AAC RT23 Lille 2021 : Le travail comme activité de changement

Le réseau thématique « Travail, activité, technique » (RT23) de l’Association Française de Sociologie (AFS) se propose de contribuer à une sociologie du travail et des activités professionnelles. Forte d’une longue tradition, la sociologie du travail française embrasse aujourd’hui de nouveaux domaines, enrichie par la rencontre de la tradition interactionniste, de l’ethnographie de la communication, des développements de la psychologie du travail, de l’anthropologie des sciences et des techniques, etc. Au cours des décennies précédentes, des travaux ont entrepris de rouvrir la question de la technicité au travail — corps, espaces, objets, équipements, technologies numériques — après celle du langage. Le RT23 a pour objectif de favoriser les échanges autour de ces perspectives, entre sociologues, et avec les spécialistes des disciplines proches intéressées au travail : ergonomie, psychologie, histoire, études littéraires, anthropologie, sciences du langage, gestion notamment.
Le thème du 9e congrès de l’AFS, « Changer », offre l’occasion de penser les rapports entre trois niveaux de l’agir technique et du travail que l’approche par l’activité prônée par le RT 23 propose de penser ensemble : production matérielle, échange marchand, valorisation sociale. Le travail, en tant qu’activité technique, est une opération de transformation du monde. On peut ainsi s’intéresser, dans un premier temps, en insistant sur la transitivité du verbe, à ce que le travail change. Cet axe proposera donc de se pencher sur la capacité créative de l’agir, mais aussi sur la manière dont les activités de travail sont saisies par d’autres activités, cherchant à évaluer leur « productivité ». Le travail lui-même est soumis à des processus de changement. Il convient donc de comprendre ce qui change dans le travail. Cette opération ne laisse pas non plus indemne celui qui la réalise. Parce que des changements s’opèrent aussi sur l’opérateur du changement, il est aussi possible de s’intéresser à ce qui change en nous lorsque nous travaillons. Cet axe permet de prolonger l’enquête sur le rapport des travailleurs à l’activité. Dans cette perspective, les communications pourront s’inscrire dans l’un des trois axes suivants :  

Gé(né)rer le changement

Dans le premier axe pourront s’inscrire des communications investiguant l’activité de travail en tant que processus d’intervention sur le monde : qu’il s’agisse de le modifier ou, éventuellement, d’empêcher son évolution, le travail consiste en une activité réputée productive.

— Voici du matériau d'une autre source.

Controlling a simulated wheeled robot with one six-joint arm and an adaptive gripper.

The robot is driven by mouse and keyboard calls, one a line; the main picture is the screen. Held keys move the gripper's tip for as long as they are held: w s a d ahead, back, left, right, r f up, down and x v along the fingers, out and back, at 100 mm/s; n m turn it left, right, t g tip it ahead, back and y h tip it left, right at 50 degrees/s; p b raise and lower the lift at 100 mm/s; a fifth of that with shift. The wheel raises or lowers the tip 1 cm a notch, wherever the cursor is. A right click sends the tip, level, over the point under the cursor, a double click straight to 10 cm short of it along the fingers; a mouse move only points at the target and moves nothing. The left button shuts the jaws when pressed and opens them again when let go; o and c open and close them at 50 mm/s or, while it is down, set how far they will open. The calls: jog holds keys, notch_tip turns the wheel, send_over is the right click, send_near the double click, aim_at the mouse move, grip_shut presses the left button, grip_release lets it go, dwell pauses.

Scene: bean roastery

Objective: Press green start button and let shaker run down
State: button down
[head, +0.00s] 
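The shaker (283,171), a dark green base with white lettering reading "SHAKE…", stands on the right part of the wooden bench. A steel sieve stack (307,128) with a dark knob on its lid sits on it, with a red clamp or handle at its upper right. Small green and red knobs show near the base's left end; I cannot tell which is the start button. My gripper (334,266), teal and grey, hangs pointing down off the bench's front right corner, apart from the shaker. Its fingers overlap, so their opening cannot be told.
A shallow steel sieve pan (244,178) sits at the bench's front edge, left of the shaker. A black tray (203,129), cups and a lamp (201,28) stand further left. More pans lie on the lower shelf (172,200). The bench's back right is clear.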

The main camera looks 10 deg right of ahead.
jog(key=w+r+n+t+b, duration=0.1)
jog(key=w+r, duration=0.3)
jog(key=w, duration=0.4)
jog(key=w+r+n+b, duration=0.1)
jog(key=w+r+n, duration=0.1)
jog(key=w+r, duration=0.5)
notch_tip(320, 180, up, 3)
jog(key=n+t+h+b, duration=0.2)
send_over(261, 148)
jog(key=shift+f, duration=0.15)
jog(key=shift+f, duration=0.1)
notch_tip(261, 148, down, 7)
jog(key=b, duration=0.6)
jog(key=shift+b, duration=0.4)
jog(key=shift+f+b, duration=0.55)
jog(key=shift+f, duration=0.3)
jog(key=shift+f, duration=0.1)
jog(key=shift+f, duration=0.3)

Ce caractère productif est validé socialement par des dispositifs de valorisation et d’évaluation. Ainsi, il s’agira notamment de questionner la façon dont l’action matérielle de transformation s’inscrit dans des processus de valorisation pluriels qu’ils soient marchands ou non.
  • Des terrains de recherche étudiant l’impact des évolutions des pratiques de productions dans la valorisation d’un produit seront particulièrement appréciés. Il s’agira en particulier de questionner le processus par lequel un acte de transformation du monde est reconnu comme souhaitable ou non souhaitable. Dans ce cadre pourraient par exemple trouver place des enquêtes portant sur la labélisation des techniques de production (bio, label rouge, en plein air, sans test sur animaux, plastic free..).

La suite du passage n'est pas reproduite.